**Problem details:**
Write out each line of the material again, word for word.
** Start Excerpted data **
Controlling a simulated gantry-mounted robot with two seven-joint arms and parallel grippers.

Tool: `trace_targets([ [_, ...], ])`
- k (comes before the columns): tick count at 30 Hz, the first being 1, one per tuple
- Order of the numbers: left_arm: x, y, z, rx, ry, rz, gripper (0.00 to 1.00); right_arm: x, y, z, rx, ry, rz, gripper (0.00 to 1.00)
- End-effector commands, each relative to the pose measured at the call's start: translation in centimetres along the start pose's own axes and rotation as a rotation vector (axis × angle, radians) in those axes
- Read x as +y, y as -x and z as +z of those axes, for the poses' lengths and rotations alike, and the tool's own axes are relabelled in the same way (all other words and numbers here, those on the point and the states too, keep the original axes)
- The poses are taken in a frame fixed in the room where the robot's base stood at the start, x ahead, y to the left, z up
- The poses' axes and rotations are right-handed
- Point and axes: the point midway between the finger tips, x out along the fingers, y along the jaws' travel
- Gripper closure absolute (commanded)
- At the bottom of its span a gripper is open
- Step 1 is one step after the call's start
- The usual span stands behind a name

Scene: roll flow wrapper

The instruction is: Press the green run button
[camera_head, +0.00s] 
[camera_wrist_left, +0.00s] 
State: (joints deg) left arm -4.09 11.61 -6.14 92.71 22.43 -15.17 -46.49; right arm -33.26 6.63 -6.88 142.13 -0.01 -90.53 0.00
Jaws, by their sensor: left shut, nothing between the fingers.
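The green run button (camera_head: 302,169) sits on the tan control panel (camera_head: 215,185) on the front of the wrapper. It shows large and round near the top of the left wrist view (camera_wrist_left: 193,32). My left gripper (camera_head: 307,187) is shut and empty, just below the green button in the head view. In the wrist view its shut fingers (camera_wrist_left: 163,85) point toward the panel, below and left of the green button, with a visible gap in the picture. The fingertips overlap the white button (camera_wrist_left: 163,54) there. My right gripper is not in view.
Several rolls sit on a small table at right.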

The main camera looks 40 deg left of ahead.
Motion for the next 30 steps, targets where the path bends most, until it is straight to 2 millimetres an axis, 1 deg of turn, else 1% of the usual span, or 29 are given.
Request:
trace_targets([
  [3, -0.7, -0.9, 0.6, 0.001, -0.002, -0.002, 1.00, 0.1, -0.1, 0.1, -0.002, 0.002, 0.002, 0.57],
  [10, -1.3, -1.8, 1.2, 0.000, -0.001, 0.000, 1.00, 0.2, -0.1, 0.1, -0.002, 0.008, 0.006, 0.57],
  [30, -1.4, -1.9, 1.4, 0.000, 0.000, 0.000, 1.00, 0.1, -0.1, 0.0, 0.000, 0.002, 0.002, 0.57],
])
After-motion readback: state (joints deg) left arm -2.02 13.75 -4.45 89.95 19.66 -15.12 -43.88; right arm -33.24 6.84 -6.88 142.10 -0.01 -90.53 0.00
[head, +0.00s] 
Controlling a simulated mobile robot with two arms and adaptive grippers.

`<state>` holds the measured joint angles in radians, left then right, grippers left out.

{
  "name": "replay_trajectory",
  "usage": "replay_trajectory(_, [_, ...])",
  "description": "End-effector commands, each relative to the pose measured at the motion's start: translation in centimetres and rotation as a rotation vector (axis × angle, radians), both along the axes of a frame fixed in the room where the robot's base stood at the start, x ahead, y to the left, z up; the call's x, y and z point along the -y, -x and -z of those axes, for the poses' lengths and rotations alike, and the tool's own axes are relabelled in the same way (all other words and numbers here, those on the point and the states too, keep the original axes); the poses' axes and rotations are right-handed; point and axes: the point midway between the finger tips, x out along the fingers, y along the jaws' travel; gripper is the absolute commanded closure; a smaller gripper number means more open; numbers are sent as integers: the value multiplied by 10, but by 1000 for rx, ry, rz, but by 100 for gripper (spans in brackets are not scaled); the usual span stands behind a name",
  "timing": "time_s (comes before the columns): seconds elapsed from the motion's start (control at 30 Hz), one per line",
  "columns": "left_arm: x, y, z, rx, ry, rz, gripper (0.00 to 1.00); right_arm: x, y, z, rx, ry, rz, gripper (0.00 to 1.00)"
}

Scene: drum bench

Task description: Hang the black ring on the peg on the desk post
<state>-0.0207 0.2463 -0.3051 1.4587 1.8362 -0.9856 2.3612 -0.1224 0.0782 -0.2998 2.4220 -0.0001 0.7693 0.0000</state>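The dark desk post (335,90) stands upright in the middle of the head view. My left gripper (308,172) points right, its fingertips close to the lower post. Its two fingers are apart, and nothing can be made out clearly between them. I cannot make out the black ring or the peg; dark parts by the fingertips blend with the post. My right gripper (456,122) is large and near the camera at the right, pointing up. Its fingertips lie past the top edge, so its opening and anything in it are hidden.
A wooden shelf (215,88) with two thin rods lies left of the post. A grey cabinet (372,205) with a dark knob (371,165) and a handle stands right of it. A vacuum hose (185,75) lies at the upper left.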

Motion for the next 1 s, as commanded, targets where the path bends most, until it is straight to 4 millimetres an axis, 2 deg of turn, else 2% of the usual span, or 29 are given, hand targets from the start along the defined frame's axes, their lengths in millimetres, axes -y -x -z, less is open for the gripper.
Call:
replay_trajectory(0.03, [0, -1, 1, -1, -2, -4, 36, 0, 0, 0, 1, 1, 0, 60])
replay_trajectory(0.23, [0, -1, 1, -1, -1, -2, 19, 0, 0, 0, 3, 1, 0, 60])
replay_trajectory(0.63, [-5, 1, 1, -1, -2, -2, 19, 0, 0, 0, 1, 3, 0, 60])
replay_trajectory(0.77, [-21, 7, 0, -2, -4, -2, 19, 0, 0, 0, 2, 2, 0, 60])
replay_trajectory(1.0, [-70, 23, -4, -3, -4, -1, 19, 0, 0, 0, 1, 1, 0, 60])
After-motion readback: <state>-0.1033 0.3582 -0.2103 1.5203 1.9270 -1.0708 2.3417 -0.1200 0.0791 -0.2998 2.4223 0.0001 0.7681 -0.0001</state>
** End Excerpted data **
**Problem solution:**
Controlling a simulated gantry-mounted robot with two seven-joint arms and parallel grippers.

Tool: `trace_targets([ [_, ...], ])`
- k (comes before the columns): tick count at 30 Hz, the first being 1, one per tuple
- Order of the numbers: left_arm: x, y, z, rx, ry, rz, gripper (0.00 to 1.00); right_arm: x, y, z, rx, ry, rz, gripper (0.00 to 1.00)
- End-effector commands, each relative to the pose measured at the call's start: translation in centimetres along the start pose's own axes and rotation as a rotation vector (axis × angle, radians) in those axes
- Read x as +y, y as -x and z as +z of those axes, for the poses' lengths and rotations alike, and the tool's own axes are relabelled in the same way (all other words and numbers here, those on the point and the states too, keep the original axes)
- The poses are taken in a frame fixed in the room where the robot's base stood at the start, x ahead, y to the left, z up
- The poses' axes and rotations are right-handed
- Point and axes: the point midway between the finger tips, x out along the fingers, y along the jaws' travel
- Gripper closure absolute (commanded)
- At the bottom of its span a gripper is open
- Step 1 is one step after the call's start
- The usual span stands behind a name

Scene: roll flow wrapper

The instruction is: Press the green run button
[camera_head, +0.00s] 
[camera_wrist_left, +0.00s] 
State: (joints deg) left arm -4.09 11.61 -6.14 92.71 22.43 -15.17 -46.49; right arm -33.26 6.63 -6.88 142.13 -0.01 -90.53 0.00
Jaws, by their sensor: left shut, nothing between the fingers.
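The green run button (camera_head: 302,169) sits on the tan control panel (camera_head: 215,185) on the front of the wrapper. It shows large and round near the top of the left wrist view (camera_wrist_left: 193,32). My left gripper (camera_head: 307,187) is shut and empty, just below the green button in the head view. In the wrist view its shut fingers (camera_wrist_left: 163,85) point toward the panel, below and left of the green button, with a visible gap in the picture. The fingertips overlap the white button (camera_wrist_left: 163,54) there. My right gripper is not in view.
Several rolls sit on a small table at right.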

The main camera looks 40 deg left of ahead.
Motion for the next 30 steps, targets where the path bends most, until it is straight to 2 millimetres an axis, 1 deg of turn, else 1% of the usual span, or 29 are given.
Request:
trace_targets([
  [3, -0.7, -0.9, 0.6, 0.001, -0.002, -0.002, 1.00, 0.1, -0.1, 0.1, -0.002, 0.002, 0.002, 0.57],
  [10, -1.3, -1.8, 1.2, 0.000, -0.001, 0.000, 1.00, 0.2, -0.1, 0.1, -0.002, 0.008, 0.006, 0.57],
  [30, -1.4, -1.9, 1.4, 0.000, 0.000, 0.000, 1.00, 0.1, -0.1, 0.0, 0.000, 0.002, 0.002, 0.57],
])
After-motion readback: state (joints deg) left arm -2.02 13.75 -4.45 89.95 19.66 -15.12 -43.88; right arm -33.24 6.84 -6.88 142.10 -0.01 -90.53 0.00
[head, +0.00s] 
Controlling a simulated mobile robot with two arms and adaptive grippers.

`<state>` holds the measured joint angles in radians, left then right, grippers left out.

{
  "name": "replay_trajectory",
  "usage": "replay_trajectory(_, [_, ...])",
  "description": "End-effector commands, each relative to the pose measured at the motion's start: translation in centimetres and rotation as a rotation vector (axis × angle, radians), both along the axes of a frame fixed in the room where the robot's base stood at the start, x ahead, y to the left, z up; the call's x, y and z point along the -y, -x and -z of those axes, for the poses' lengths and rotations alike, and the tool's own axes are relabelled in the same way (all other words and numbers here, those on the point and the states too, keep the original axes); the poses' axes and rotations are right-handed; point and axes: the point midway between the finger tips, x out along the fingers, y along the jaws' travel; gripper is the absolute commanded closure; a smaller gripper number means more open; numbers are sent as integers: the value multiplied by 10, but by 1000 for rx, ry, rz, but by 100 for gripper (spans in brackets are not scaled); the usual span stands behind a name",
  "timing": "time_s (comes before the columns): seconds elapsed from the motion's start (control at 30 Hz), one per line",
  "columns": "left_arm: x, y, z, rx, ry, rz, gripper (0.00 to 1.00); right_arm: x, y, z, rx, ry, rz, gripper (0.00 to 1.00)"
}

Scene: drum bench

Task description: Hang the black ring on the peg on the desk post
<state>-0.0207 0.2463 -0.3051 1.4587 1.8362 -0.9856 2.3612 -0.1224 0.0782 -0.2998 2.4220 -0.0001 0.7693 0.0000</state>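The dark desk post (335,90) stands upright in the middle of the head view. My left gripper (308,172) points right, its fingertips close to the lower post. Its two fingers are apart, and nothing can be made out clearly between them. I cannot make out the black ring or the peg; dark parts by the fingertips blend with the post. My right gripper (456,122) is large and near the camera at the right, pointing up. Its fingertips lie past the top edge, so its opening and anything in it are hidden.
A wooden shelf (215,88) with two thin rods lies left of the post. A grey cabinet (372,205) with a dark knob (371,165) and a handle stands right of it. A vacuum hose (185,75) lies at the upper left.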

Motion for the next 1 s, as commanded, targets where the path bends most, until it is straight to 4 millimetres an axis, 2 deg of turn, else 2% of the usual span, or 29 are given, hand targets from the start along the defined frame's axes, their lengths in millimetres, axes -y -x -z, less is open for the gripper.
Call:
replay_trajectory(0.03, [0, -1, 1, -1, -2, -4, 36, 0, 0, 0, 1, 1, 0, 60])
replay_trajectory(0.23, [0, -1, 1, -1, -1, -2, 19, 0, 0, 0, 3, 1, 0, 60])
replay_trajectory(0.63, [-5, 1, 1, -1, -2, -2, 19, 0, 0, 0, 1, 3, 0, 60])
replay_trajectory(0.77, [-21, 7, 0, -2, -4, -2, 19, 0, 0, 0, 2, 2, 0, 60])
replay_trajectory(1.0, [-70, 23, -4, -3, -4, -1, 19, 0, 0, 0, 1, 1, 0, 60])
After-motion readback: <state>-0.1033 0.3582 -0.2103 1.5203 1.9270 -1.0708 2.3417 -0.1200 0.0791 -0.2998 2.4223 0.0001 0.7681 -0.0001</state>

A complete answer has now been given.